Tabletop RPGs and good beginnings

So at the very end of last year I dragged the spousal unit to the “What should we play in 2017” meeting of the Albuquerque RPG group, and I’ve now attended all 4 of the weekly Thursday night gaming sessions that have taken place this year.

Why? That’s easy. Because it’s one of those meetups where what we play is sort of based on who shows up and pitches what, and no game is slated to run for more than a few sessions. Kind of like the sampling-buffet of RPG gaming, and for the way I am right now it’s perfect.

In week 1 we played Lady Blackbird, which was super fun. It’s an incredibly elegant little game with a lot of room for story that could easily have gone for more than a session but was satisfying as a one-off as well. Pick it up, it’s free!

In week 2 we played a Fate-accelerated homebrew kids vs. zombies game run by a member who had never GMed before. I always enjoy taking part in those because it’s very rewarding to see people want to try being on the other side of the screen (though actually pretty much nobody uses screens on the Thursday night games). She did extremely well for a first time and I hope she gained enough confidence to keep running stuff. It’s also always fun to play kids.

In week 3 we played another zombie game, this time with the End of the World rules, and that’s an interesting little system too, which shows very clearly how the underlying design assumptions affect how the game is played. As in, the design of D&D is almost exclusively based around killing monsters in dungeon crawls, and that’s what the game rewards you for doing – in general, players will tend to do what rewards them because duh, reward.

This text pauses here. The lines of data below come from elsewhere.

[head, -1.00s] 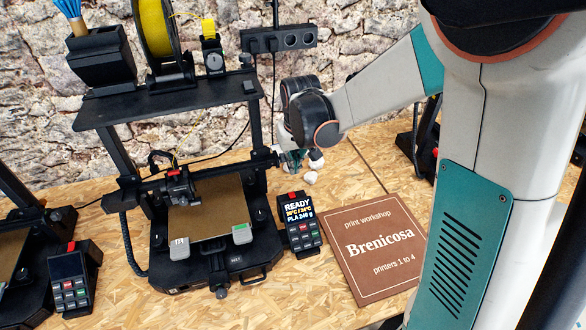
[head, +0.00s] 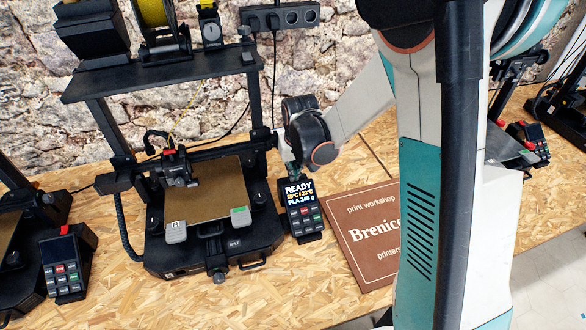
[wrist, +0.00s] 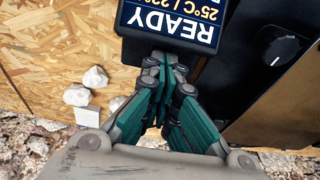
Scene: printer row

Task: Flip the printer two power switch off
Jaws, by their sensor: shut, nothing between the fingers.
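A black printer (head: 215,240) with a tan bed stands in the middle of the head view; its small front label is too small to read surely. Its control box (head: 304,221) shows a lit READY screen and a keypad. The same lit screen (wrist: 172,22) shows upside down in the wrist view. My gripper (head: 291,168) is at the top edge of this box, fingers shut and empty. In the wrist view my fingertips (wrist: 160,60) overlap that edge; I cannot tell whether they touch it. The red switch on top of the box is hidden behind my gripper.
A second control box (head: 65,265), with a dark screen and a red switch (head: 66,230), is at the left. A brown workshop sign (head: 362,255) lies at right. White lumps (wrist: 85,85) lie beside the box. A power strip (head: 280,17) is on the stone wall.

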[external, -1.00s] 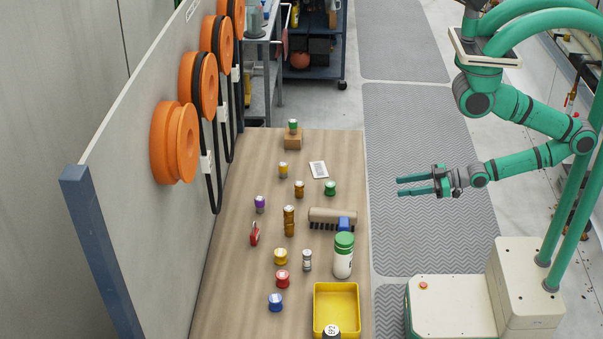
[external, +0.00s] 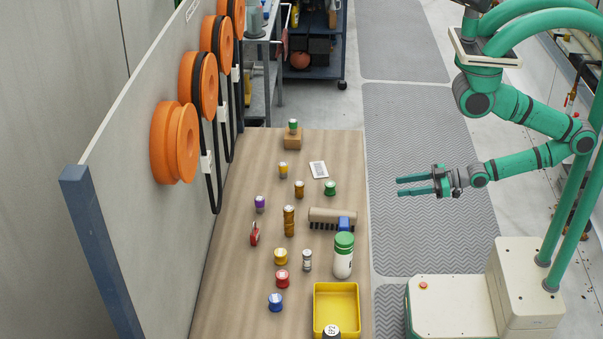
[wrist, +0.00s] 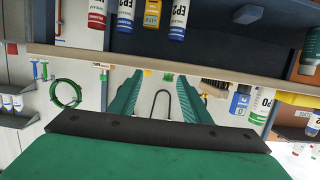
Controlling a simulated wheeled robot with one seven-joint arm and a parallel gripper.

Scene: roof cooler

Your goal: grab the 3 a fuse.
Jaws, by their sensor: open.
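Several small capped cylinders that look like fuses stand on the wooden table (external: 240,290), and I cannot read which is 3 A. They include a purple-topped one (external: 260,204), a yellow-topped one (external: 283,170), brown ones (external: 299,189), a brown stack (external: 289,221), a grey-white one (external: 307,260) and a green-topped one on a small block (external: 293,126). Wider ones are green (external: 330,188), yellow (external: 281,257), red (external: 282,279) and blue (external: 276,302). My gripper (external: 400,186) is open and empty, right of the table over the floor mat. Its fingers also show in the wrist view (wrist: 158,82).
A yellow tray (external: 357,306), a green-capped white bottle (external: 343,262), a brush (external: 333,215), a white card (external: 318,169) and a red padlock (external: 254,236) share the table. A grey panel with orange discs (external: 175,143) borders its left side. The mat (external: 430,240) is clear.

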We had to make characters that were basically ourselves, and I found that surprisingly constraining; it would have been a great deal easier to be heroic had I been playing anyone *but* myself, but of course that’s part of the point of the game.

It also demonstrated once again a principle I learned back in 1989, which is never to let the players go shopping in-character if you want the game to move smartly along. Especially during the beginning of a zombie apocalypse when you just don’t know what exactly you might need.

This week I was going to run Mythender, another free game where you get to punch Gods and monsters in the face (or get punched) (or end up as one of the myths you’re trying to defeat), but with one group off playing a multi-session Necessary Evil game we only had 3 players total and I didn’t want to have to deal with tweaking a system I only cracked open on the same day I was planning to run it. (Meanwhile, author Ryan Macklin kindly offered on Twitter to give me some tips, so I’m definitely rain-checking it for another night.) More on Mythender when it does get run.

So we ended up playing Dog Eat Dog because one of the players has been asked to run a game of it for a 7th-grade history class. It’s basically about colonialism and what happens on and to both sides, but has the potential to be applied to any kind of ‘colonisation’ where one entity takes over another — you could potentially apply it to cult dynamics, or even possibly to something as nebulous as the inexorable takeover by Hollywood of other, smaller film industries.

Two of us played the ‘natives’ and one played the ‘Occupation’, and it was fascinating to play out scenes of how the Occupation gradually killed off and/or assimilated the natives, whose violent rebellion (me) really only ended up making things worse. It made me notice how much the outcome is determined by our cultural expectations, because as a white European player I kind of assume that colonists usually end up ‘winning’, given the history I’m taught.

It shares some similarities with Microscope, which I’m also looking forward to playing one of these weeks.

The best thing for me about these weekly gatherings is that if I don’t feel up to it on a given week, I’m not letting a long-standing regular group down, even if I’d said I’d run something. Out of the 12-15 people I’ve met so far (there’s a core of same faces and the rest don’t always come every week), two thirds are able and willing to run stuff as opposed to just playing, and as a group we have pretty much every game under the sun covered. This takes all the pressure off me, which right now is very helpful.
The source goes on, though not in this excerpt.